According to Jennifer Bliska with the Hernando Community Coalition (HCC), 16.9% of Hernando county teens are using ‘vapes,’ higher than the state average of 15.7%.
Addiction takes many forms, and all are difficult to recover from once established. Nicotine, the active ingredient in most eCigarettes has long been proven to be more addictive than heroin. “Don’t start,” Williams said plainly. Flanked by a panel of dignitaries including School Superintendent John Stratton, John-Michael Gonzales of Tobacco Free Florida and members of the Hernando County Coalition, Williams’ simple message is that you can’t get addicted if you don’t take the first puff.
In a brief video, actual teens gave their accounts of their own nicotine addictions, as well as dealing with addictions of those close to them.
Fellow student Robert Kordon also addressed his classmates, emphasizing the best way to avoid addiction is to stay away from nicotine. Kordon is a member of Students Working Against Tobacco, which is organized by the Hernando County Coalition.

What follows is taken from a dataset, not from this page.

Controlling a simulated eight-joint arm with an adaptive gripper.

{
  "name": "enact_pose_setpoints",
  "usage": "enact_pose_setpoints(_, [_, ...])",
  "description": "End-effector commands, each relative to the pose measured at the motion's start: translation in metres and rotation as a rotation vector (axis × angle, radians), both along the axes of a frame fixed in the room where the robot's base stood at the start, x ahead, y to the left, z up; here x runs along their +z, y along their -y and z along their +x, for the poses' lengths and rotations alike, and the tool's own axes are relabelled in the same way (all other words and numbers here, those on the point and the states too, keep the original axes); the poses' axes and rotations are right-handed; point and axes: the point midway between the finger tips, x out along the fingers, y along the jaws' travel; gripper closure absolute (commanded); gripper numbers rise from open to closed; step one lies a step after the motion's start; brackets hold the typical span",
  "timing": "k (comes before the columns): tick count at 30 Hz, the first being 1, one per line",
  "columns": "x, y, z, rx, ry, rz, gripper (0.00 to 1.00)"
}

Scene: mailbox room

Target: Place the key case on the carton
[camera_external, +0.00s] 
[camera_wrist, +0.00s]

After the assembly ended, and Williams and Kordon spoke to a small group of attendees, their leadership was evident while discussing with their peers what teenagers can do to be positive role models and guide their cohorts into healthier activities.
Malia Williams is already setting a great example. She will graduate early and plans to join the Navy. She’s also been crowned Miss Blueberry 2019.